THE ATTORNEYS GATHERED IN MIAMI'S fountainebleau hotel for the 1996 midwinter meeting of the National Association of Criminal Defense Lawyers make way for Gerald Goldstein like supplicants in a temple. He has flown in from his San Antonio home this morning and will fly out shortly after his speech. Whipping a cart of visual aids through the hotel’s gilded warrens, he has the air of a man unable or unwilling to downshift. Even without his haste, Goldstein would stand out amid these cheerful conventioneers in their sport shirts and jeans. His salt-and-pepper hair is slicked back, taming curls that twenty years ago approximated an Afro. Long past the age of love beads and bell-bottoms, when he first made a name for himself defending conscientious objectors, Goldstein now wears scholarly tortoiseshell glasses, which complement his impeccably crafted sport coat, which is enhanced by a contrasting orange-and-green tie and the crispest white shirt. At 52 he is trimmer than he was at 42, his hawk-like nose and deepening crow’s-feet telegraphing wisdom, not age. The enfant terrible has become an éminence grise, simultaneously elite and egalitarian. “Hey, brother! Hey, brother! Hey, broth-er!” he says by way of greeting, having his cake and eating it too.

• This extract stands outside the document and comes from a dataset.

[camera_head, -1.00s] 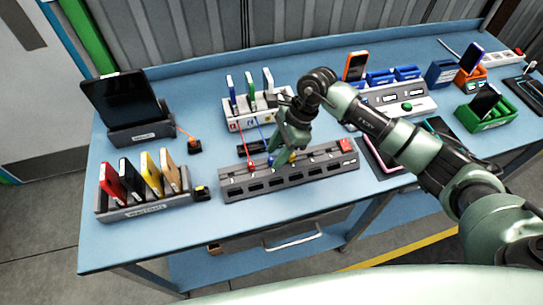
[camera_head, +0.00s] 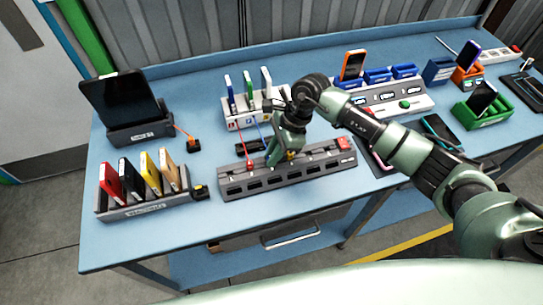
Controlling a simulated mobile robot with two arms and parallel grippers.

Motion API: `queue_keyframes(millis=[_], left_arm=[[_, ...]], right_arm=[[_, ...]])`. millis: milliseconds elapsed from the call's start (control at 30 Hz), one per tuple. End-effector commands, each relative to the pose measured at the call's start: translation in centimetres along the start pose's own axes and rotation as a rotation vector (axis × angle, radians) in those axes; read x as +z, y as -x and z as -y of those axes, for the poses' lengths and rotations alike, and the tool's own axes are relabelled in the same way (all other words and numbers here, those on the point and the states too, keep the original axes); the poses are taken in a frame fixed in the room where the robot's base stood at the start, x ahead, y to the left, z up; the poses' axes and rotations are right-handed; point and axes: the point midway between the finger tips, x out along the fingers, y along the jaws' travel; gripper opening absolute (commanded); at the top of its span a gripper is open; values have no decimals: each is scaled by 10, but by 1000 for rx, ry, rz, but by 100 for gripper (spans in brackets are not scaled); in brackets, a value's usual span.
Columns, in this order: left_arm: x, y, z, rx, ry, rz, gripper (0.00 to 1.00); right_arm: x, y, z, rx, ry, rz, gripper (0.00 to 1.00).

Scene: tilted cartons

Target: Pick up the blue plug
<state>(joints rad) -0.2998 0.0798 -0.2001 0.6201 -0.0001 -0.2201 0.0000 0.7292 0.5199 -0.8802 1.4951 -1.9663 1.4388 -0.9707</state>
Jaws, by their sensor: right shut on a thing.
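My right gripper (camera_head: 273,159) points down over the grey slotted strip (camera_head: 245,185) in the middle of the table. It is shut on the blue plug, which is mostly hidden by the fingers. The blue cable (camera_head: 262,137) runs from the holder behind down to the fingertips. I cannot tell whether the plug is clear of the strip. A red plug (camera_head: 250,167) with a red cable stands in the strip to the left of the gripper. A yellow plug (camera_head: 291,155) shows just to its right. My left gripper is not in view.
Behind the strip stands a white holder (camera_head: 236,124) with upright devices. A rack of coloured phones (camera_head: 147,207) and a tablet stand (camera_head: 140,133) are at left. A white panel with blue bins (camera_head: 405,101) is at right. The front left table surface is free.

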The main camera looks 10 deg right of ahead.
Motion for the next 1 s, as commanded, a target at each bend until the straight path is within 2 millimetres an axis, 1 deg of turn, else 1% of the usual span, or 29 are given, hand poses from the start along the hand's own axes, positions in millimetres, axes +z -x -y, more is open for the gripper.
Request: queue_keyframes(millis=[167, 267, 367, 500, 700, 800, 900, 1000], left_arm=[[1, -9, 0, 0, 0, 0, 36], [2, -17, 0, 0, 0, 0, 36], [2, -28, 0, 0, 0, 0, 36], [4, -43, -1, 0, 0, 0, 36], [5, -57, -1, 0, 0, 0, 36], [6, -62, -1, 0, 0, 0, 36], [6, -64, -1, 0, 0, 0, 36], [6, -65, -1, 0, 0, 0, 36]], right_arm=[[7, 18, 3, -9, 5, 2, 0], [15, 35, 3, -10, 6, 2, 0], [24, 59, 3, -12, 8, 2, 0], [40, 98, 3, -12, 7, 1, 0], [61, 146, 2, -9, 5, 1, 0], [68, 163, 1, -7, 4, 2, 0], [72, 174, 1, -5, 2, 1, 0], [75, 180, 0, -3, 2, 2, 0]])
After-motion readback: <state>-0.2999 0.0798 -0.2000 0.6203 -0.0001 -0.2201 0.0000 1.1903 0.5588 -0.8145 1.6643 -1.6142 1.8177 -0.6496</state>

So it has always been with Gerald Goldstein, a man who has made his reputation championing civil rights and his fortune defending dopers, two activities that frequently and fortuitously overlap. He has never shied away from a controversial case—in 1974 Goldstein, no fan of government censorship, defended a San Antonio theater manager’s right to show Deep Throat and, in 1990, rap group 2 Live Crew’s need to be as nasty as they wanted to be; infuriated by overzealous prosecutors, in 1980 he represented one of Texas House Speaker Billy Clayton’s cronies in the kickback scandal known as Brilab. Even so, it is safe to say that drugs have been Goldstein’s life. It was his 1978 appeal that reversed the convictions in what has come to be known as the Piedras Negras Jailbreak Case, in which two Texans stormed the border city’s jail and, Rambo style, freed fourteen American inmates charged with drug offenses. Goldstein was an early and influential supporter of the National Organization for the Reform of Marijuana Laws. He is a counselor and loyal friend to superhead Dr. Hunter S. Thompson, wrote an amicus brief on behalf of Noriega, and has defended on drug charges the sons of such prominent men as BeBe Rebozo and assorted San Antonio swells. The majority of newspaper clippings framed on his office walls have to do with his victorious work in the field of drug-related defense work: a 1979 High Times article that named him one of the top ten dope defenders in America; a 1983 San Antonio Express story headlined POT CONVICTIONS THROWN OUT, POLICE SURVEILLANCE WAS TOO ORWELLIAN; a 1985 Texas Lawyer story titled “U.S. Must Return $10 Million to Drug Smuggler”; a 1989 San Antonio Express-News story headlined FEDERAL CASE DEAD IN RECORD DRUG DEAL. Let the general public scowl—“Rich libertarian is druggie mouthpiece” the late, irascible Express-News columnist Paul Thompson declared in another clipping on the wall—Gerald Goldstein loves his work.
And why shouldn’t he? It has earned him the profound respect of his colleagues, who elected him president of the Texas Criminal Defense Lawyers Association in 1992 and president of the National Association of Criminal Defense Lawyers in 1994 and 1995. He is a sought-after commentator on CNN, a frequent contributor to op-ed pages, the kind of guy whose number is in the Rolodexes of reporters around the nation. If Americans are ambivalent about drugs—outraged by their destructiveness but bitterly divided over what to do about them—then Gerry Goldstein is the embodiment of that ambivalence, and has profited mightily from it.
Nowhere is this ambivalence more apparent than here, in Miami, a place revitalized in part by a TV show about two drug-busting cops in silk suits, a place that now pays the price for its drug culture in the form of murdered tourists. The lawyers gathered here seem immune to this irony, absorbed in the investigative databases on display or in swapping war stories (“I got a reversal in my drug case—that means my client will only have to serve ten years back to back,” says one. Says another: “I just won a two-billion-dollar forfeiture!”) They gossip—“I hear Abrego’s cooperating, so it’ll be an easy case for y’all,” one lawyer says, baiting Goldstein—or they make plans for drinks at the Delano, the hot new hotel owned by Ian Schrager, the man who helped make cocaine a glamour drug in the eighties with his club in Manhattan, Studio 54. The drug culture isn’t just a culture nowadays but an economy, one that is so pervasive that many Americans regard it as unavoidable.